▸ DO THIS: Starting at the line containing "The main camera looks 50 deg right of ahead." and ending at the line containing "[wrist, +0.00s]", reproduce each line exactly as written, with both end lines included and all pictures omitted.

(Data from robot episodes)
===============

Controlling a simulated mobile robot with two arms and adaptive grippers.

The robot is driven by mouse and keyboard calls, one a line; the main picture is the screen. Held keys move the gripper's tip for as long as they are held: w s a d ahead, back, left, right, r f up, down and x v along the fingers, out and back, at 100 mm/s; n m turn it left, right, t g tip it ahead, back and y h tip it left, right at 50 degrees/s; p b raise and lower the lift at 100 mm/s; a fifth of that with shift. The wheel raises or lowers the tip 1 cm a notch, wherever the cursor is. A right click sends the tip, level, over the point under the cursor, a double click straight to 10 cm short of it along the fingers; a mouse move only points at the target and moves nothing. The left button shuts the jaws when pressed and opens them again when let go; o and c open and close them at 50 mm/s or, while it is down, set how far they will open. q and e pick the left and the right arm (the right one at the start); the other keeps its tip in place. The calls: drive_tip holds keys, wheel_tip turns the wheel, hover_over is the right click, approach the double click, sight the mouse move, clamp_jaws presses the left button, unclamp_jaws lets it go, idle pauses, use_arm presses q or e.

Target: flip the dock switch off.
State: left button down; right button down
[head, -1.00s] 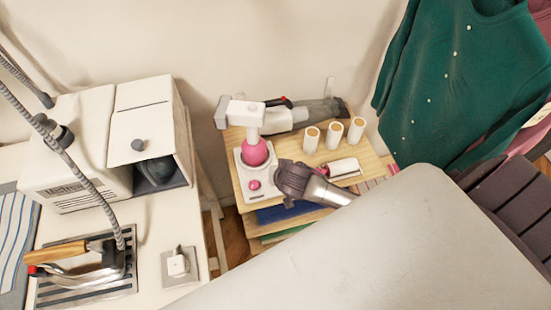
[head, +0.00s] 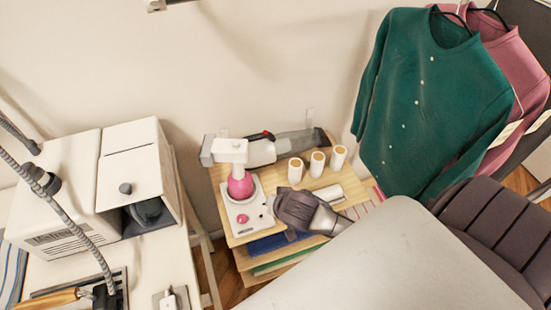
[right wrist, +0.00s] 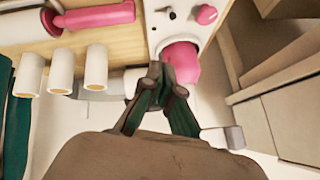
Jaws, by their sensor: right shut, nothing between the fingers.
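The white dock (head: 240,205), with a pink ball and a pink knob (head: 242,219), stands at the left of the wooden shelf. In the right wrist view, a small black switch (right wrist: 172,14) is on the white panel (right wrist: 190,28) beside the pink knob (right wrist: 207,14). In the head view I cannot make the switch out clearly. My right gripper (head: 278,206) is just right of the dock in the head view. In the right wrist view its shut, empty fingertips (right wrist: 160,72) overlap the edge of the pink ball (right wrist: 182,60). I cannot tell whether they touch it. My left gripper is out of view.
Several items share the shelf: three cream spools (head: 317,164), a handheld vacuum (head: 262,150) behind and a white roller (head: 328,195). A steam station (head: 80,190) stands left. A large grey surface (head: 380,265) fills the front. A green cardigan (head: 430,105) hangs right.

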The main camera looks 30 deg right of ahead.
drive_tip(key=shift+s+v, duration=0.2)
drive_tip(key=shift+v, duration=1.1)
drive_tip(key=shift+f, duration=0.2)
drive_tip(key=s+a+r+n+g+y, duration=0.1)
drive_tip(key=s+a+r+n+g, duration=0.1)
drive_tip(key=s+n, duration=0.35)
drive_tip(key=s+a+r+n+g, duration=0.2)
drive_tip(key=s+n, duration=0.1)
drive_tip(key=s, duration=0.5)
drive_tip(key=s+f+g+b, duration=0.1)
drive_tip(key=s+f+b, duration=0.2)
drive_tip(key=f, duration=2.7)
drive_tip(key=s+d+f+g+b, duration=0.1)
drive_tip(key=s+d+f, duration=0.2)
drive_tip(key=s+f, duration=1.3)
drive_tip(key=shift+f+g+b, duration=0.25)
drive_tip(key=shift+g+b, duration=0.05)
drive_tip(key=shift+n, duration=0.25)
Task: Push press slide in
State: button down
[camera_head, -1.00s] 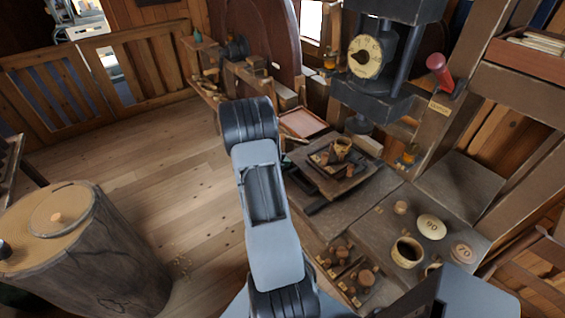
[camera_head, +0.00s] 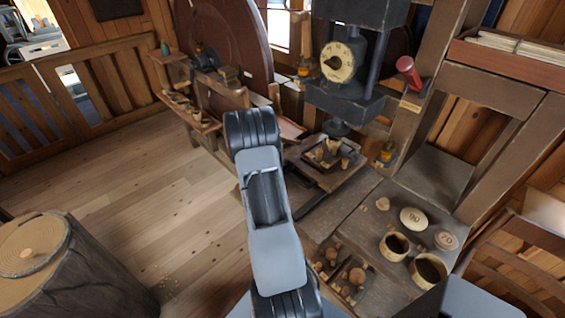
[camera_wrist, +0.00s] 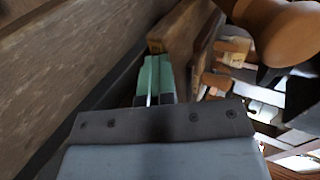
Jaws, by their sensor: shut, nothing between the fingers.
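The press (camera_head: 345,95) is a dark block with a round dial, standing at the top middle of the head view. Its slide (camera_head: 318,176) is a dark wooden board carrying a tray of small turned pieces. The slide lies beneath the press's ram (camera_head: 336,128), on dark rails. In the wrist view my gripper (camera_wrist: 153,75) is shut, its green fingertips together and empty. The fingertips are close to the end of a brown wooden board (camera_wrist: 182,42); I cannot tell whether they touch it. The head view does not show the fingertips, only my arm.
A red-handled lever (camera_head: 408,72) is on the post right of the press. A stump (camera_head: 60,270) stands at lower left.

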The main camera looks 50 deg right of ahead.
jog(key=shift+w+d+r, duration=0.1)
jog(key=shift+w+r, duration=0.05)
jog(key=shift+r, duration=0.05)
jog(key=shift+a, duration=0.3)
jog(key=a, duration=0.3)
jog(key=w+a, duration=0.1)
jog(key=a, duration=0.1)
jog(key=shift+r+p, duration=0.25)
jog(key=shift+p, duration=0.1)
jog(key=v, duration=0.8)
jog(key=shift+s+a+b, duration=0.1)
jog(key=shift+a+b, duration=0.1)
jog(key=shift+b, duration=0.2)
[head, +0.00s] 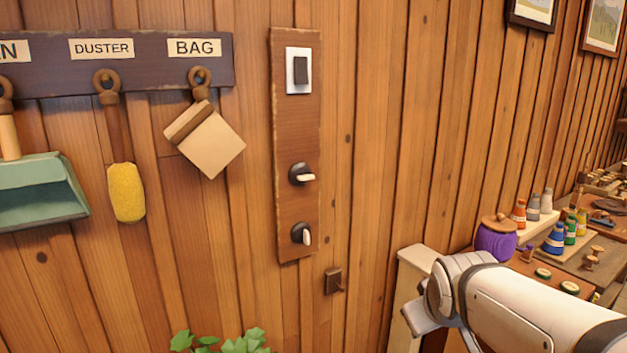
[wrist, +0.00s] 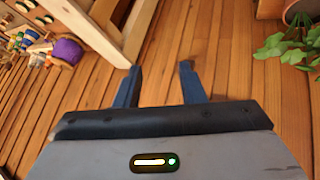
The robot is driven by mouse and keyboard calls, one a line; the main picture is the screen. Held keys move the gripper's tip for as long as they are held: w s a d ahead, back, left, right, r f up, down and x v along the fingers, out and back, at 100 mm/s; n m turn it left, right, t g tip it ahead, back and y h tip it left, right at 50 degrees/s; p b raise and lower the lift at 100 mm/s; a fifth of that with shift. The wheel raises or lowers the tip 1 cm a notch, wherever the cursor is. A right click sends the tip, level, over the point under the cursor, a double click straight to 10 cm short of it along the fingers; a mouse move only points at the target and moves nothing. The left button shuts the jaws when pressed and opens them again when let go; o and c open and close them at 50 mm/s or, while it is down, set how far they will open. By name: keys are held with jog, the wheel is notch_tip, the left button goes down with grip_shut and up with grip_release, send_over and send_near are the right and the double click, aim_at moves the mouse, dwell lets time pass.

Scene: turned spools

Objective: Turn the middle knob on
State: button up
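A dark wooden panel (head: 298,130) hangs upright on the plank wall. From top to bottom it bears a rocker switch (head: 301,70) on a white plate, the middle knob (head: 301,174) and a lower knob (head: 301,234). The middle knob is round and black, with a pale lever pointing right, about level. The lower knob's pale lever stands about upright. My gripper (wrist: 158,78) is open and empty in the wrist view, its two dark blue fingers apart above the plank floor. In the head view my arm is at the lower right, well away from the knobs.
A rack (head: 130,62) with a hanging duster (head: 126,180), bag (head: 205,138) and green dustpan (head: 40,190) is left of the panel. A small wall block (head: 333,281) sits below right. A plant (head: 225,342) stands below; a cluttered bench (head: 585,255) is at right.

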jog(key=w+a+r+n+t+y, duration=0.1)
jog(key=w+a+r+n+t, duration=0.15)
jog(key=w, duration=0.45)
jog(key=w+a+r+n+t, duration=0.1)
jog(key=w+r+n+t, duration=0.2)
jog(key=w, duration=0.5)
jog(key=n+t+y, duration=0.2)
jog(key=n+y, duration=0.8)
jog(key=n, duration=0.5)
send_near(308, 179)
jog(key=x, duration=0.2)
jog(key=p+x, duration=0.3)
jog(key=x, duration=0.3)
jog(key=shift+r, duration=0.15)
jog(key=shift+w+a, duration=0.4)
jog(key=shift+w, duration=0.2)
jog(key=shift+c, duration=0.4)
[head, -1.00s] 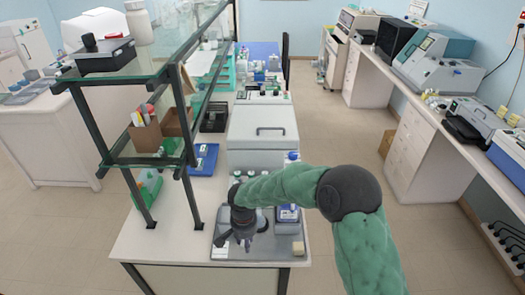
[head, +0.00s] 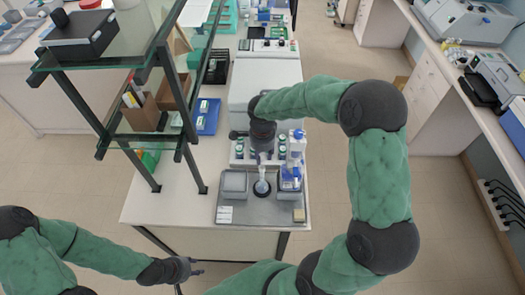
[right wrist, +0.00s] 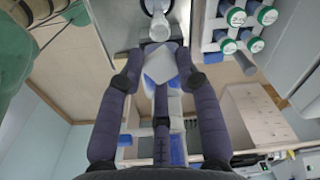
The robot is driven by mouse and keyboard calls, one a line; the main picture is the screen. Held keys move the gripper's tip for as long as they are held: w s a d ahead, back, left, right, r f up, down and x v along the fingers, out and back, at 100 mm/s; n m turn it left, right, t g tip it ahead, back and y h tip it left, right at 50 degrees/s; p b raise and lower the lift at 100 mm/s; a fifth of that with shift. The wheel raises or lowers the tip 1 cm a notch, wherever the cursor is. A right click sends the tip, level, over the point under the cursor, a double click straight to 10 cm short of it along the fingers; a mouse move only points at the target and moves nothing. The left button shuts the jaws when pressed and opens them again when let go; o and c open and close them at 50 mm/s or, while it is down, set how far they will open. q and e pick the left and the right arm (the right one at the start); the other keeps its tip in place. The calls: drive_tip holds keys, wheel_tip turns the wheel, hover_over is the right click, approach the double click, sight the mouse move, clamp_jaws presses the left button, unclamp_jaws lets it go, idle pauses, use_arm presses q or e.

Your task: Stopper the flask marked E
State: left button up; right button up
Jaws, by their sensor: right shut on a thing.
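My right gripper (head: 262,155) points down over the back of the grey tray (head: 255,213). In the right wrist view its dark fingers (right wrist: 158,78) are closed on a pale, faceted thing (right wrist: 162,65), apparently the stopper. A small clear flask (head: 261,187) with a dark ring at its base stands on the tray just below the gripper. A pale round glass shape, apparently this flask, shows beyond the fingertips in the right wrist view (right wrist: 158,27). I cannot read any letter on it, nor tell whether stopper and flask touch. My left gripper (head: 190,270) is off the table's front left; its fingers are unclear.
Blue-labelled bottles (head: 290,178) stand right of the flask. A square pale dish (head: 234,183) is left of it. A rack of green-capped bottles (head: 238,150) lies behind, before a large grey box (head: 262,80). A glass shelf (head: 105,50) rises at left.

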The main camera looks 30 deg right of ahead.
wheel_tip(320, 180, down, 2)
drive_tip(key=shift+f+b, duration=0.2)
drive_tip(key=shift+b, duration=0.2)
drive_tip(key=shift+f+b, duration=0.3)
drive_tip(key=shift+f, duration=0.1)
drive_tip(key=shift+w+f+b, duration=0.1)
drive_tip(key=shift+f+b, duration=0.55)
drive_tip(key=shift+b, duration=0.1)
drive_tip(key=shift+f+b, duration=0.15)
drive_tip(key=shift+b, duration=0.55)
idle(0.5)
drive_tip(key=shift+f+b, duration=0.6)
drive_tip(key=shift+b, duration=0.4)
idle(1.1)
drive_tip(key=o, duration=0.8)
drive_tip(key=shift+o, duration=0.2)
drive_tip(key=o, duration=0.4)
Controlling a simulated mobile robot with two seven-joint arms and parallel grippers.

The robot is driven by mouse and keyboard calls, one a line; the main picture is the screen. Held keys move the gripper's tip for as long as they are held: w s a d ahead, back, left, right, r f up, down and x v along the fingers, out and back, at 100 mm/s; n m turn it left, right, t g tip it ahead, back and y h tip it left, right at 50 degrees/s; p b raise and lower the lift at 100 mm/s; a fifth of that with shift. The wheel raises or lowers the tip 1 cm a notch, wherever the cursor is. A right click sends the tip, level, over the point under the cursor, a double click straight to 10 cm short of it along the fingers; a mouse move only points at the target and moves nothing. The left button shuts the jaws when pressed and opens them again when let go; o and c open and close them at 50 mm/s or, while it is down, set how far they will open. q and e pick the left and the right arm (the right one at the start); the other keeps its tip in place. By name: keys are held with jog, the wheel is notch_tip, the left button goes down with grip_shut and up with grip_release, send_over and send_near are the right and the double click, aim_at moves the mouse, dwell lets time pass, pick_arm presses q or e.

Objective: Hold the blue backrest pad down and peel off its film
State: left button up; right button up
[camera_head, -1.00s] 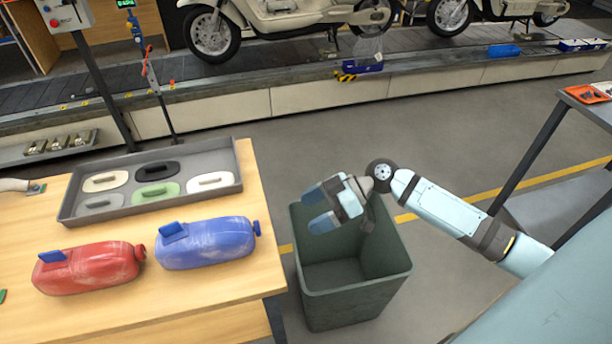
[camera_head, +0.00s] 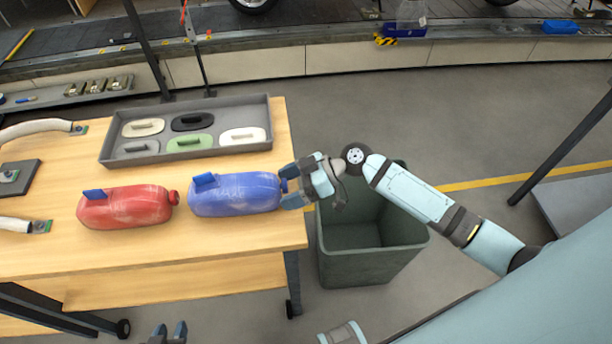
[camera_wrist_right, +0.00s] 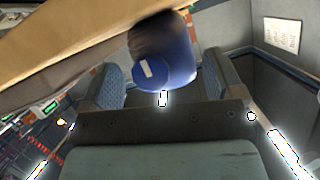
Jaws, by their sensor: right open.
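The blue backrest pad (camera_head: 236,198) lies on the wooden table, with pale scuff-like streaks on its surface, a blue tab (camera_head: 205,182) on top and a small blue end piece at its right end. Whether film covers it is hard to tell. My right gripper (camera_head: 289,186) is open at that right end, its fingers either side of the end piece. In the right wrist view the pad's blue end (camera_wrist_right: 165,50) shows between the spread fingers. My left gripper (camera_head: 169,334) is low at the bottom edge, below the table, fingers apart and empty.
A red pad (camera_head: 127,207) lies left of the blue one. Behind is a grey tray (camera_head: 262,109) with several handled pieces. A dark green bin (camera_head: 372,265) stands right of the table (camera_head: 245,240). The conveyor (camera_head: 480,45) runs along the back.

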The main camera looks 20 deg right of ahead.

===============

▸ SOLUTION TO THIS EXERCISE:
The main camera looks 50 deg right of ahead.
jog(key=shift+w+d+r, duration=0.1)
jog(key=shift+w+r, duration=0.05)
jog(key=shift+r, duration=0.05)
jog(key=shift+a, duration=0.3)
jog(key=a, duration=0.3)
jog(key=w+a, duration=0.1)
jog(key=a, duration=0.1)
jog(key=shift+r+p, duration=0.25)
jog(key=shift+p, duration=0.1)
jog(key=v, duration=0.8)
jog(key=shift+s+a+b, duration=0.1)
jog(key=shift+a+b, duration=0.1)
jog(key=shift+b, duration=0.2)
[head, +0.00s] 
[wrist, +0.00s] 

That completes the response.